**TO BE DONE:** Restate the whole listing word for word. Pictures are left out.

**SOURCE EXCERPT:**
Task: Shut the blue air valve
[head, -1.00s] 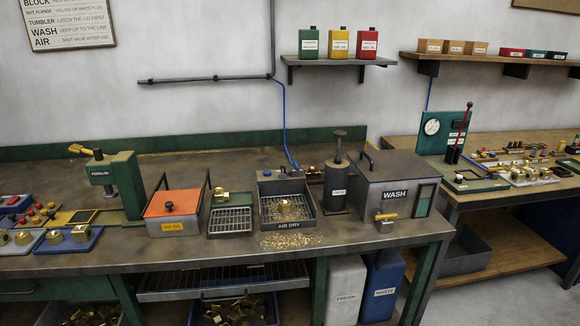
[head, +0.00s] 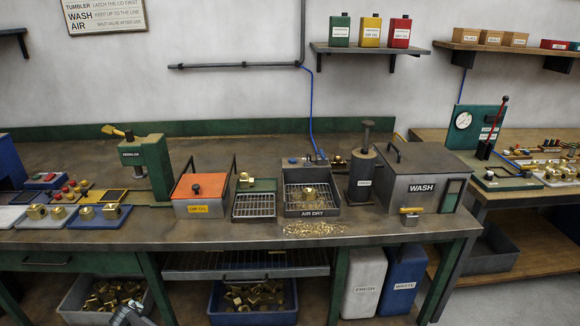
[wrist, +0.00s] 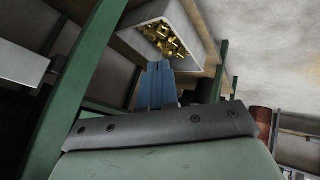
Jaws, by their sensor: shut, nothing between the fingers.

**EXERCISE ANSWER:**
Task: Shut the blue air valve
[head, -1.00s] 
[head, +0.00s] 
[wrist, +0.00s] 
Jaws, by their sensor: shut, nothing between the fingers.

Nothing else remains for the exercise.